--- begin ---

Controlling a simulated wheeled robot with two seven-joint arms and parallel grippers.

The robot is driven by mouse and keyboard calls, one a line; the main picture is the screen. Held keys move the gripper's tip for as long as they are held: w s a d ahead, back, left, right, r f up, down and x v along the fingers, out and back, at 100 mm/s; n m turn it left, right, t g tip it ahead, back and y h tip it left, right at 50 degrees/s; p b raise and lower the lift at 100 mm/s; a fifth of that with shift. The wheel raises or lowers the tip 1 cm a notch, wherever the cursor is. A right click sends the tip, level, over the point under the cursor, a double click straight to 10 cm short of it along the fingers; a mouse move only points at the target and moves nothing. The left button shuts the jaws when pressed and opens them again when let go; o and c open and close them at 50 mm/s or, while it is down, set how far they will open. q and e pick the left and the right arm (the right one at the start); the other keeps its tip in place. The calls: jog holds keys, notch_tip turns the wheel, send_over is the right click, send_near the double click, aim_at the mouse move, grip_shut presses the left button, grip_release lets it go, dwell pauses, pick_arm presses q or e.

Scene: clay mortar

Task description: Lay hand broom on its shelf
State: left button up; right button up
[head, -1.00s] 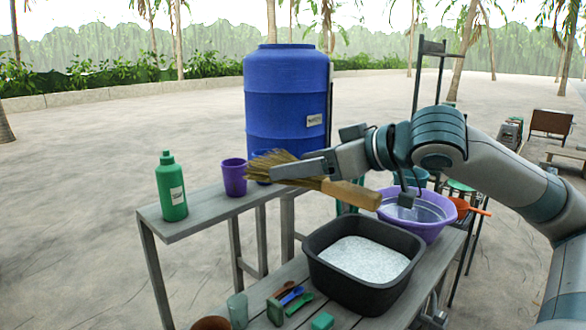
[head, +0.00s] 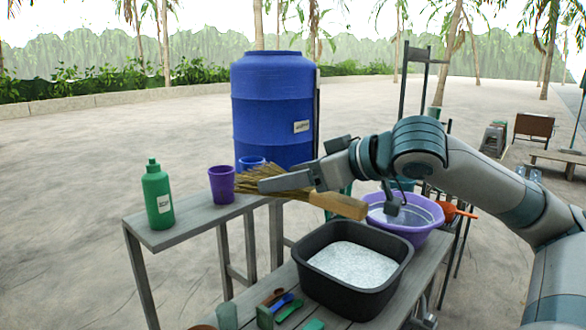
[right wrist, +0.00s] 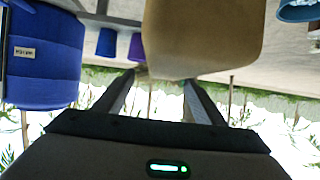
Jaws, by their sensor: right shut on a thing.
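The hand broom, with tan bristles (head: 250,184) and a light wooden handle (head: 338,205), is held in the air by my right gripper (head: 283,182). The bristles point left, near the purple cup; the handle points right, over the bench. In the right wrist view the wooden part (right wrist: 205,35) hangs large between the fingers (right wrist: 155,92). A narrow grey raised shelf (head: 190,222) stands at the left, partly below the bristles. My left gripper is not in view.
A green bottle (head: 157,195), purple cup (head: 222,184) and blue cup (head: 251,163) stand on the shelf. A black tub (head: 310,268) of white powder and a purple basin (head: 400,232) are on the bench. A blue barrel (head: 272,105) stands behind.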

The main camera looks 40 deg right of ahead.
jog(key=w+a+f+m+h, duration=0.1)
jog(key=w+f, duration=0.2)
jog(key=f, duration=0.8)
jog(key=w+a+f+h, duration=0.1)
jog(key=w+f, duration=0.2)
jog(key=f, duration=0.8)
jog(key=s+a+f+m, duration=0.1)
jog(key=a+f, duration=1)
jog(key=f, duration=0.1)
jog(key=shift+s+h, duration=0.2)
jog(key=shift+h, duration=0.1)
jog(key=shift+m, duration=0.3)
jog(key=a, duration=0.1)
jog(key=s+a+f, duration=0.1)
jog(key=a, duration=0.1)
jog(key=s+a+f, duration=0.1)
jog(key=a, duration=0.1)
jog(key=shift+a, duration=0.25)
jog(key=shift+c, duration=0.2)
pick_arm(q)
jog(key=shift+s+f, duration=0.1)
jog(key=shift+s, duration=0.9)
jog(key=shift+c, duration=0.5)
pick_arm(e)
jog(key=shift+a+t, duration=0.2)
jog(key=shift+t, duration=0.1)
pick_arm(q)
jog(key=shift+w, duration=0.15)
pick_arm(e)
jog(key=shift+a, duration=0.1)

--- end ---

What the task requires
Only lines with the word "button" should be collected from the material.

Written solution
The robot is driven by mouse and keyboard calls, one a line; the main picture is the screen. Held keys move the gripper's tip for as long as they are held: w s a d ahead, back, left, right, r f up, down and x v along the fingers, out and back, at 100 mm/s; n m turn it left, right, t g tip it ahead, back and y h tip it left, right at 50 degrees/s; p b raise and lower the lift at 100 mm/s; a fifth of that with shift. The wheel raises or lowers the tip 1 cm a notch, wherever the cursor is. A right click sends the tip, level, over the point under the cursor, a double click straight to 10 cm short of it along the fingers; a mouse move only points at the target and moves nothing. The left button shuts the jaws when pressed and opens them again when let go; o and c open and close them at 50 mm/s or, while it is down, set how far they will open. q and e pick the left and the right arm (the right one at the start); the other keeps its tip in place. The calls: jog holds keys, notch_tip turns the wheel, send_over is the right click, send_near the double click, aim_at the mouse move, grip_shut presses the left button, grip_release lets it go, dwell pauses, pick_arm presses q or e.
State: left button up; right button up

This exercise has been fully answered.